The transition from two kids to three has been hard to say the least. I’ve had to learn how to juggle three children whilst James is at work, James has had to learn to split the time that he’s home between the three girls (prioritising Emma when she’s not at school). Aubrey’s learning to be a big sister, and Emma’s working out how to wind two younger sisters up. All jokes aside she’s really stepped up by helping me out, and she loves cuddling her new baby sister.
For me the transition to three children has been almost as difficult as the transition from none to one.
When I had my first daughter I was young and still finishing school. Adjusting to having a baby was HARD. I had no idea what I was doing, I didn’t have any parent friends (other than my mum), and I was desperately trying to study and finish my exams at school. I’ll write a post that goes into that in more detail at some point. But becoming a mother was a big shock to the system.

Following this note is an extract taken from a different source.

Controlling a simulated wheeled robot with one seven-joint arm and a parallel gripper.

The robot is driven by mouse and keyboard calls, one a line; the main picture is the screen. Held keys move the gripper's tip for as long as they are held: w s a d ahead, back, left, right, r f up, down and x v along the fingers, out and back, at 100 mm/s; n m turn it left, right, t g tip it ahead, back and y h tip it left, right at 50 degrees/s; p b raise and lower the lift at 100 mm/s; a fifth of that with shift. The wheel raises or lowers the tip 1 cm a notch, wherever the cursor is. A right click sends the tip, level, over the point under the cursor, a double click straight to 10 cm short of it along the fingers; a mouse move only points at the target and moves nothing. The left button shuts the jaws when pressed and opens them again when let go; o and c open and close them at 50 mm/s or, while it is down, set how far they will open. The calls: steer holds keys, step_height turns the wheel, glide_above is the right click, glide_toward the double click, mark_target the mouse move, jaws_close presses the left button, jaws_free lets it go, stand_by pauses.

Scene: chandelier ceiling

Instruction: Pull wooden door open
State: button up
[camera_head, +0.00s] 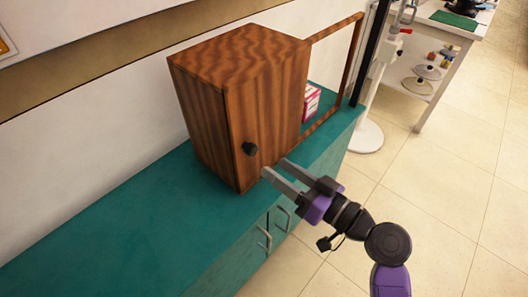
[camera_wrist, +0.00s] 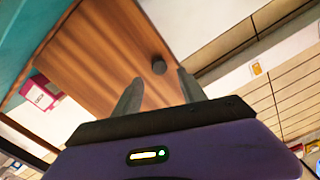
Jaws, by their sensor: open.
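A brown wooden cabinet (camera_head: 205,112) stands on a teal counter. Its wooden door (camera_head: 275,105) faces my arm and looks shut, flush with the cabinet body. A dark round knob (camera_head: 249,149) sticks out near the door's left edge. My gripper (camera_head: 275,167) is open and empty, its fingers pointing at the door just right of and below the knob in the head view. In the wrist view the knob (camera_wrist: 159,67) appears between the two fingertips (camera_wrist: 160,78), against the wood grain of the door (camera_wrist: 100,50). The fingers do not visibly touch the knob; the exact gap cannot be told.
The teal counter (camera_head: 110,225) runs along the wall, with metal handles (camera_head: 265,240) on its front. An open wooden frame (camera_head: 355,60) and a pink-and-white box (camera_head: 311,103) are right of the cabinet. A white stand (camera_head: 366,135) is farther right. Tiled floor is free at right.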

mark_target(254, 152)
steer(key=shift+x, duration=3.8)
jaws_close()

Fast forward five years and I was welcoming my second daughter into the world. I had confidence in myself as a mother, and she just seemed to slot into our family without much disruption. Now don’t get me wrong, I still had moments where I was pulling my hair out and I’d cry in frustration. But overall it was a smooth transition. I’m sure Emma being in school full time helped as I had all day to focus on Aubrey, and to catch a minute of sleep when circumstances allowed.
I’m not sure if it’s because of the move (and everything still being up in the air when she arrived), James’ new work schedule, the smaller age gap this time, or just life with three children, but having London has been far more difficult than I anticipated. I wasn’t expecting it to be a breeze but it’s definitely taken me by surprise.
Not every day is bad, but every day has bad moments. I find myself stressed trying to do the smallest of tasks. Crying because Aubrey needs help, London has woken up, Emma needs me to check her homework, and I’m desperately trying to make dinner. It all feels so overwhelming. But it’s still early-ish days. And I know in time everything will get easier (or the challenges will be different, haha).
Despite the struggles, I’m loving being a mum of three. It’s so much fun to see the girls playing, and enjoying each other’s company. It’s amazing to see them developing and learning new things. Especially with the move; watching Emma adapt to a new country has been wonderful. The older girls both adore their baby sister, and love giving her cuddles. And even on the hardest days I can’t believe how lucky I am to be their mum.
Which number of children was your easiest/hardest transition for you?